To answer your original question, I think most carriers follow the same type of plans regarding new phone purhases.
They no longer carry 2 year plans from major retailers its all through device payment. I work for verizon and here is why
1) Cheaper up front cost. Instead of you paying 200$ for your device you pay the sales tax
2) Line Access goes from $40 a month on a 2 year agreement down to $20 a month on Device Payment
3) Device payment is flexible. Lets say 8 months into your payment plan you break your phone and you have no insurance. You could pay off your phone and upgrade.
4) At anytime you can upgrade, most new smart phones you are eligible to upgrade after 1 year with device trade in (allowing you to upgrade early at the sacrifice of trading in your phone)
5) No early termination fees on phones, tablets etc..

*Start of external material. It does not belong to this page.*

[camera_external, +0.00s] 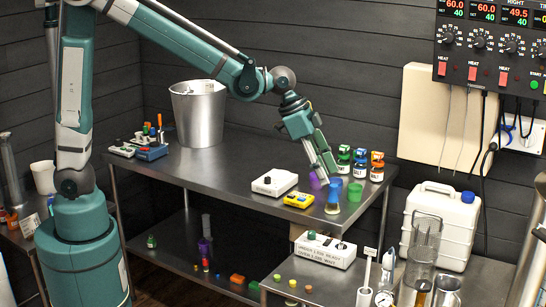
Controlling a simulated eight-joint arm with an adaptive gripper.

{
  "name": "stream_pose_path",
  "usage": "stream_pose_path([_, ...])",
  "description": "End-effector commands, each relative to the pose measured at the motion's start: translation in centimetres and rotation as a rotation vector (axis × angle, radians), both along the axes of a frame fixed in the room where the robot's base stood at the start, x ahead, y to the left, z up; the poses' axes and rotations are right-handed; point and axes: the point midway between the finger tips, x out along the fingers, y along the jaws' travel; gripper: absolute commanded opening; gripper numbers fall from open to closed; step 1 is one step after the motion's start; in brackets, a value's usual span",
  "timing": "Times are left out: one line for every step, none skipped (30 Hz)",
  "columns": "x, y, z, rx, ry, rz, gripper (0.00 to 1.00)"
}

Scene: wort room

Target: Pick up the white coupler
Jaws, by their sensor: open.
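My gripper (325,177) reaches down over the right part of the steel table (225,180), its fingers apart. Small coloured cup-like pieces stand close under and around it: a purple one (316,181), a blue one (335,184), a green one (354,191) and a pale whitish one (333,208) in front. I cannot tell for sure which piece is the white coupler; the pale one is the closest match in colour. The fingertips partly overlap these pieces in the picture, so I cannot tell whether they touch any.
A white box (274,183) and a yellow meter (299,200) lie left of the pieces. Small capped bottles (360,163) stand behind right. A steel bucket (198,115) stands at the back left. A white jug (440,225) stands on the lower right bench. The table's middle is clear.

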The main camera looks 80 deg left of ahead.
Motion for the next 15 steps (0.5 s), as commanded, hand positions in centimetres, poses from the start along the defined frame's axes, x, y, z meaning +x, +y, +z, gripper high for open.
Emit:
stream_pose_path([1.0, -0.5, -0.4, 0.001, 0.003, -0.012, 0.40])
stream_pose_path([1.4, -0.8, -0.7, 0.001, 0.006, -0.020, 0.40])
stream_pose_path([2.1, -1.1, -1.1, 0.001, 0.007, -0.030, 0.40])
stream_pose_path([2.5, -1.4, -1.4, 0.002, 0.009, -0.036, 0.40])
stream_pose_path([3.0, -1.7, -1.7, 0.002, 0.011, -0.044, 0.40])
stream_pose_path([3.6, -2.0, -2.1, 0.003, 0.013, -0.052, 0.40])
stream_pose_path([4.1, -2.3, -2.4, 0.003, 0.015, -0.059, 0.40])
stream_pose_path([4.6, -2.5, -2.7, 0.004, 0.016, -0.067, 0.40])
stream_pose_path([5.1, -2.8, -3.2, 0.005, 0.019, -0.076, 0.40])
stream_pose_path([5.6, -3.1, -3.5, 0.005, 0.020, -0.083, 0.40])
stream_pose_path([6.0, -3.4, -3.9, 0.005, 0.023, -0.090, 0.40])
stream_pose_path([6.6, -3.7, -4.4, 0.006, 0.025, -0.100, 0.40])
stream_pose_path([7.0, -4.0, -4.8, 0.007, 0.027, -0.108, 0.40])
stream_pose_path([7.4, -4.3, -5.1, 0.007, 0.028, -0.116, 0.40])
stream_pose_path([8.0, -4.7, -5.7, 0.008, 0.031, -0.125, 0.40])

6) Does not put you into a contract.
Lets take for example if you were in a 2 year agreement and you broke your phone. Your SOL and can't do anything until that 2 years is up. If you were to try and do anything you would terminate your line and lose your number unless you bought a phone outright. Where as on DP if you have paid for the phone say 8-12 months, then half the device is paid off. Therefore you only have to shell out half the cost to upgrade your phone by paying it off instead of paying full retail.
If you really want to work the system. Make 2-3 payments on Device payment and then pay off the phone (remaining balance) you get to keep a 20$ line access discount and the price of the phone drops off the bill. That is what most customers do who like to not have payments, and like to lower their bill keeping the Line access discount offered through device payment.
Unfortunately you won't be able to lower your bill moving into latest and greatest smartphones all the time. The only thing that could help lower your bill depends on your plan and data usage. Some people I see daily are on very old nationwide plans that are overpriced. The newer Verizon plans offer Carryover data & Safety mode which will prevent data overages, and its cheaper. Some of the old More Everything plans are like 10GB for 100$ where the newer Verizon Plans you can get 12GB for 80$ (Just an example). There is 20$ you could put towards your device payment, then when the phone is paid off the bill would lower.
While there are great promo's we had Galaxy 7's and Iphones as low as 10$ a month around black friday and Christmas where a lot of customers who were already on DP (Device Payment) or formerly known as "Edge" lowered their bill. Most of the phones when they come out range from 20-27$ per month on DP. Some people were paying that, paid off their phones and upgraded to lower their DP price to 10$ a month which saved them money. Currently the Moto Z and Z force are 50% off so you could get a phone that is usually 26-30$ per month for 13-15$ and the latest and greatest motorola.
Plus if you have a work discount all the base plans are allowed to be discounted as long as your plan is over $34.99 in price.